No ano passado, por exemplo, a Segunda Turma manteve decisão (REsp 1.249.683) que condenou o Instituto Brasileiro do Meio Ambiente e dos Recursos Naturais Renováveis (Ibama) e o município de Caucaia (CE) a remover pessoas que se instalaram em área de preservação permanente na margem esquerda do rio Ceará. A decisão determinou que o município fizesse o reassentamento das famílias em local disponível da cidade e a demolição das edificações irregulares. No recurso especial, o Ibama pretendia sua exclusão do processo, o que foi negado pelo STJ.
Na ocasião, o relator do caso, ministro Mauro Campbell, afirmou que o Tribunal de Justiça do Ceará nada mais fez que confirmar sentença que havia condenado o município a remover as pessoas instaladas irregularmente e reassentá-las em outros locais, além de obrigar o Ibama a impedir novas invasões e fazer cessar o agravamento da degradação ambiental local. “Até mesmo em razão do dever de fiscalização ambiental dessa autarquia”, observou.
Poço artesiano
Em decisão publicada quatro meses antes, a Segunda Turma discutiu (REsp 994.120) os limites da competência fiscalizatória municipal relacionada à perfuração de poço artesiano e sua exploração por particular. A questão teve início quando o município de Erechim (RS) autuou um condomínio e lacrou o poço artesiano. O condomínio recorreu ao Judiciário, e o tribunal estadual entendeu que a competência do município para fiscalizar referia-se, exclusivamente, à proteção da saúde pública. No recurso ao STJ, o Ministério Público estadual afirmou ser legal o ato da prefeitura.
A Segunda Turma concordou que o município tem competência para fiscalizar a exploração de recursos hídricos, podendo, portanto, coibir a perfuração e exploração de poços artesianos, no exercício legítimo de seu poder de polícia urbanístico, ambiental, sanitário e de consumo. “A Lei da Política Nacional de Recursos Hídricos significou notável avanço na proteção das águas no Brasil e deve ser interpretada segundo seus objetivos e princípios”, considerou o ministro Herman Benjamin ao votar.
Ele lembrou os principais objetivos da legislação, observando que todos têm repercussão no caso analisado: a preservação da disponibilidade quantitativa e qualitativa de água, para a presente e as futuras gerações; a sustentabilidade dos usos da água, admitidos somente os de cunho racional; e a proteção das pessoas e do meio ambiente contra os eventos hidrológicos críticos, que ganha maior dimensão em época de mudanças climáticas.
“Além disso, a Lei 9.433/97 apoia-se em uma série de princípios fundamentais, cabendo citar, entre os que incidem diretamente neste litígio, o princípio da dominialidade pública (a água, dispõe a lei expressamente, é bem de domínio público), o princípio da finitude (a água é recurso natural limitado) e o princípio da gestão descentralizada e democrática”, acrescentou.
Autorizações nulas
Em 1998, o Ministério Público Federal (MPF) ajuizou ação civil pública contra o município de Joinville (SC), Fundação do Meio Ambiente de Santa Catarina (Fatma) e Ibama, buscando a decretação de nulidade das autorizações deferidas pelos órgãos ambientais para supressão de vegetação de Mata Atlântica e licenciamento para construção de anfiteatro e ginásio de esportes.
Requereu, então, a condenação dos três à recuperação da área de 3,5 ha, com recomposição da vegetação e desassoreamento do curso d’água.

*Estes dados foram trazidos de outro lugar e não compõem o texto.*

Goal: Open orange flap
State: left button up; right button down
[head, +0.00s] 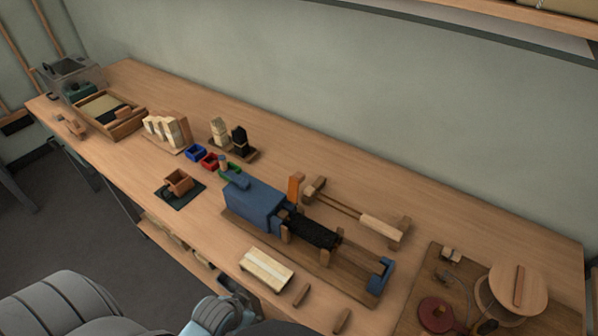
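A small orange flap (295,187) stands upright near the middle of the bench, at the back right of a blue block-shaped machine (252,205). From this one view I cannot tell how it is hinged or whether it is open or closed. A black bristle-like bundle (313,231) lies between wooden posts to the right of the blue machine. Neither of my grippers can be made out.
A wooden roller frame (380,227) lies close to the right of the flap. Blue (195,152) and red (209,161) bins, bristle bundles (219,130) and a brown box (179,181) stand to the left. A wooden spool (518,288) sits at right. Bare bench lies behind the flap.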

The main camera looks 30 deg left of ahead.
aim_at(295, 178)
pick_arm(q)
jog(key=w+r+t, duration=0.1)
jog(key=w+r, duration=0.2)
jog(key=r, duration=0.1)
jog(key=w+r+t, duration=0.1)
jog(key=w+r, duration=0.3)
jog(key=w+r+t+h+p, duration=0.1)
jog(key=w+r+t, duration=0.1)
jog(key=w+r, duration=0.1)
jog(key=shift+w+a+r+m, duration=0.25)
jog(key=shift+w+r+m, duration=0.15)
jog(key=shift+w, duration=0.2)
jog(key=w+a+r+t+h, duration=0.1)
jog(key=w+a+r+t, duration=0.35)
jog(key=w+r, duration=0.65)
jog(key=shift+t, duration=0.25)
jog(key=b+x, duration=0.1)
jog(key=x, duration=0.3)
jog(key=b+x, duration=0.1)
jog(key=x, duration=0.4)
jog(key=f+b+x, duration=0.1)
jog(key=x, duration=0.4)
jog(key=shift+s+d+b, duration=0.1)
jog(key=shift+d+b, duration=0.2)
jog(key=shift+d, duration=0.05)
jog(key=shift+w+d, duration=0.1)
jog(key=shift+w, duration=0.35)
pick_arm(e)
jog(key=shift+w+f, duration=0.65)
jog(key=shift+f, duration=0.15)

Houve a condenação em primeira instância, mas o Tribunal Regional Federal da 4ª Região entendeu que, dada a largura do córrego (70 cm), a vedação ao desmatamento imposta pelo Código Florestal não se aplicava ao caso, devido às circunstâncias de reduzida ou nenhuma repercussão ambiental.
Ao julgar o caso, a Segunda Turma observou que a legislação somente admite o desmatamento de Área de Preservação Permanente quando o empreendedor comprovar que a obra, empreendimento ou atividade é de utilidade pública ou interesse social e,
com base nessa excepcionalidade, conseguir a necessária e regular autorização, o que não ocorreu.
Segundo o relator, ministro Herman Benjamin, o magistrado não pode afastar a exigência legal de respeito à manutenção de mata ciliar, sob o argumento de que se está diante de simples “veio d’água”. “Raciocínio que, levado às últimas consequências, acabaria por inviabilizar também a tutela das nascentes (olhos d’água)”, observou. “Mais do que nos grandes rios, é exatamente nesses pequenos cursos d’água que as matas ciliares cumprem o papel fundamental de estabilização térmica, tão importante à vida aquática, decorrente da interceptação e absorção da radiação solar”, acrescentou.
Especialista em direito ambiental, o ministro lembrou que o rio caudaloso não existe sem suas nascentes e multifacetários afluentes, mesmo os menores e mais tênues, cuja estreiteza não reduz sua essencialidade na manutenção da integridade do sistema como um todo. “Por tudo isso, há que ser refutada a possibilidade de supressão da mata ciliar baseada na largura do curso d’água”, afirmou.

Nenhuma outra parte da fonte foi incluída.